This is a summary of the document that the FT has reported and which shows HP’s decision-making process for removing bona fide revenue from Autonomy’s accounts – and none of it was fraud. It also shows no money was missing. The run rate revenue was at the time around a billion dollars.
When you look at these adjustments, the two biggest categories are hardware and hosted deals. If we consider each of these in turn, firstly hardware.
It is hard to know on what accounting basis one does not count this as revenue: it was sold and fully paid for by customers and there is nothing wrong in selling hardware. In fact, HP has now confirmed was well aware of Autonomy’s hardware sales long before the “whistleblower” came forward.
HP misrepresented its own knowledge regarding Autonomy’s hardware sales to the market. Over time its position has evolved from the original statements in November 2012 when HP claimed it did not know about the mischaracterization of revenue from “negative-margin, low-end hardware sales” until a “whistleblower” came forward in June 2012 all the way to today’s stance where, in court filings in September HP stated that, although it knew Autonomy sold hardware prior to the acquisition, Autonomy management had indicated that such sales were “either ‘appliance sales’ or ‘strategic sales’ designed to further purchases of Autonomy software”.
The next largest category of adjustments are hosted deals. They have taken out all of these deals, including from companies such as BP, JPMorgan Chase, Deutsche Bank, and so on. These are noted in the adjustment column as being “US management judgement” ie they are not being removed for fraud, but for different accounting policies.
HP made these aggressive revenue adjustments even though HP was aware, prior to the acquisition, that Autonomy sold hybrid hosted deals and understood the associated accounting.
The document shows that, for example, revenue from Autonomy’s hosted business was removed due to “management judgment / US Gaap difference”, not fraud.
Critically, the rebasing exercise in question was completed a month after HP made its allegations about Autonomy, which appears to suggest that the allegations were made before the facts had actually been investigated.

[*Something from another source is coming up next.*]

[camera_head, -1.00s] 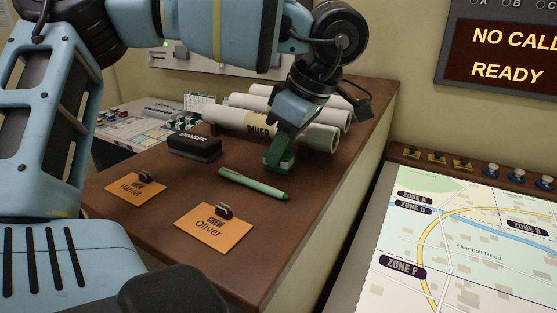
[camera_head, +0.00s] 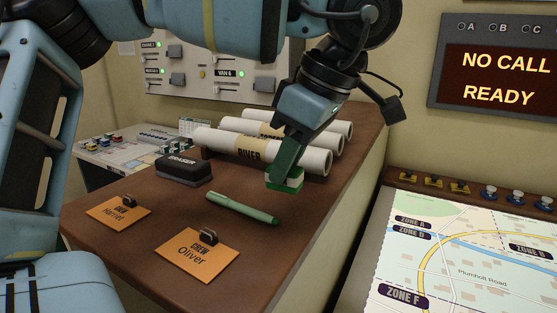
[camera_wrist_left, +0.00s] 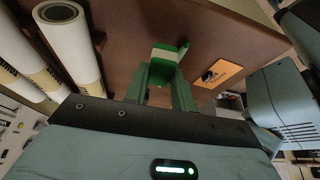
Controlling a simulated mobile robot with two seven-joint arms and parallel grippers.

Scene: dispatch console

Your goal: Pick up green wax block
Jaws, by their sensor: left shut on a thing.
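The green wax block (camera_head: 287,184) is at my left gripper's fingertips, over the right part of the brown desk top, in front of the paper rolls. My left gripper (camera_head: 284,172) points down and is shut on it. The fingers hide part of the block. I cannot tell whether it touches the desk or hangs just above it. My right gripper is in neither view.
A green marker (camera_head: 242,208) lies left of the block. A black eraser (camera_head: 183,169), two orange crew cards (camera_head: 197,257) and several white paper rolls (camera_head: 215,140) are on the desk (camera_head: 165,225). The desk's right edge is close; a map board (camera_head: 470,250) lies beyond it.

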Moreover, HP was aware of the transactions addressed in the document before completing the acquisition of Autonomy, and did not raise any concerns. The column headings in the document purely address whether or not valid transactions were reported under IFRS, or could be open to interpretation. Where HP considered there was a possibility to classify revenue differently, they did so. This shows that HP arbitrarily adjusted whole categories of deals it already knew about and did not question before it made the acquisition.
HP’s shareholders deserve an honest explanation and an end to this charade.